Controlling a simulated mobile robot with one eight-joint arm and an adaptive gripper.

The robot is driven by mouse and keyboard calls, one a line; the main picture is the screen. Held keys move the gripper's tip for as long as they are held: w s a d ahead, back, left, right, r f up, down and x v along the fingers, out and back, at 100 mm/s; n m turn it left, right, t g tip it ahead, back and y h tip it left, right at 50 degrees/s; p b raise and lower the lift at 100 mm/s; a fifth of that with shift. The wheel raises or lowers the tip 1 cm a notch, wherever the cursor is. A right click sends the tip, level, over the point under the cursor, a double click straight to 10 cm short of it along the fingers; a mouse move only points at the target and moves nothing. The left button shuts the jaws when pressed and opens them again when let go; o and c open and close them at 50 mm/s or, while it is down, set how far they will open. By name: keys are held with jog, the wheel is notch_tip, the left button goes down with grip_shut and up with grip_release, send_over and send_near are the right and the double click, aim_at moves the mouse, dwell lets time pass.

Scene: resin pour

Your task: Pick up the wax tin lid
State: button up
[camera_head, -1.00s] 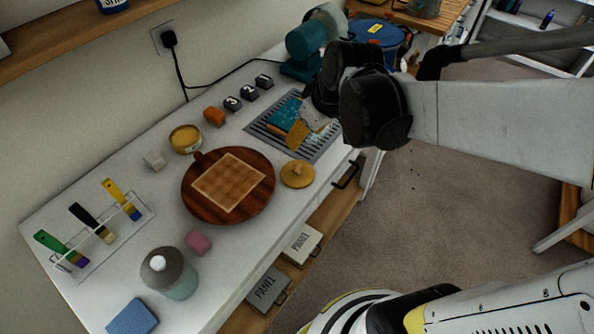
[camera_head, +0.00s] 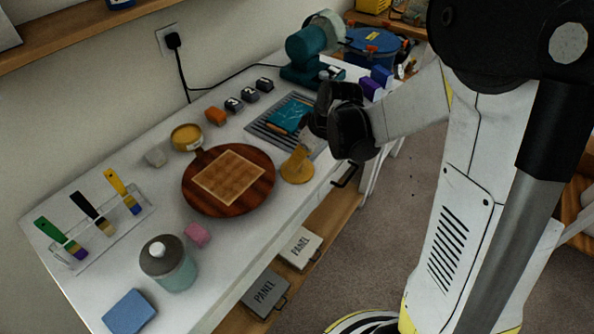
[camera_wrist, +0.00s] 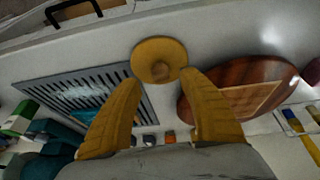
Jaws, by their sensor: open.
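The wax tin lid (camera_head: 297,171) is a round, flat, yellow disc with a small raised knob. It lies on the white bench between the round wooden board and the slotted grey mat. In the wrist view the lid (camera_wrist: 158,60) is just beyond my fingertips, centred between them. My gripper (camera_wrist: 160,77) has yellow fingers and is open and empty. In the head view my gripper (camera_head: 299,155) hangs over the lid, and a finger overlaps part of it. The open wax tin (camera_head: 186,137) with yellow contents stands behind the board.
The round wooden board (camera_head: 260,193) is close on one side of the lid, and the slotted mat (camera_head: 265,129) with a teal item on the other. A jar (camera_head: 168,265), brush rack (camera_head: 150,205) and pink block (camera_head: 197,235) stand farther left. The bench's front edge is near the lid.

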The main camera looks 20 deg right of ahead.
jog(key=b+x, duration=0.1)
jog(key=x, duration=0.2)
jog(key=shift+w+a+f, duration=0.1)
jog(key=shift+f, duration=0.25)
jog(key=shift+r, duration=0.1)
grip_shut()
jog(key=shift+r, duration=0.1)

CHALLENGE » From the first line of the material down to the line containing "[camera_wrist, +0.00s]", inclusive, return each line exactly, skipping any picture.

FULL RESPONSE »
Controlling a simulated mobile robot with one eight-joint arm and an adaptive gripper.

The robot is driven by mouse and keyboard calls, one a line; the main picture is the screen. Held keys move the gripper's tip for as long as they are held: w s a d ahead, back, left, right, r f up, down and x v along the fingers, out and back, at 100 mm/s; n m turn it left, right, t g tip it ahead, back and y h tip it left, right at 50 degrees/s; p b raise and lower the lift at 100 mm/s; a fifth of that with shift. The wheel raises or lowers the tip 1 cm a notch, wherever the cursor is. A right click sends the tip, level, over the point under the cursor, a double click straight to 10 cm short of it along the fingers; a mouse move only points at the target and moves nothing. The left button shuts the jaws when pressed and opens them again when let go; o and c open and close them at 50 mm/s or, while it is down, set how far they will open. By name: keys are held with jog, the wheel is notch_tip, the left button goes down with grip_shut and up with grip_release, send_over and send_near are the right and the double click, aim_at moves the mouse, dwell lets time pass.

Scene: resin pour

Your task: Pick up the wax tin lid
State: button up
[camera_head, -1.00s] 
[camera_head, +0.00s] 
[camera_wrist, +0.00s] 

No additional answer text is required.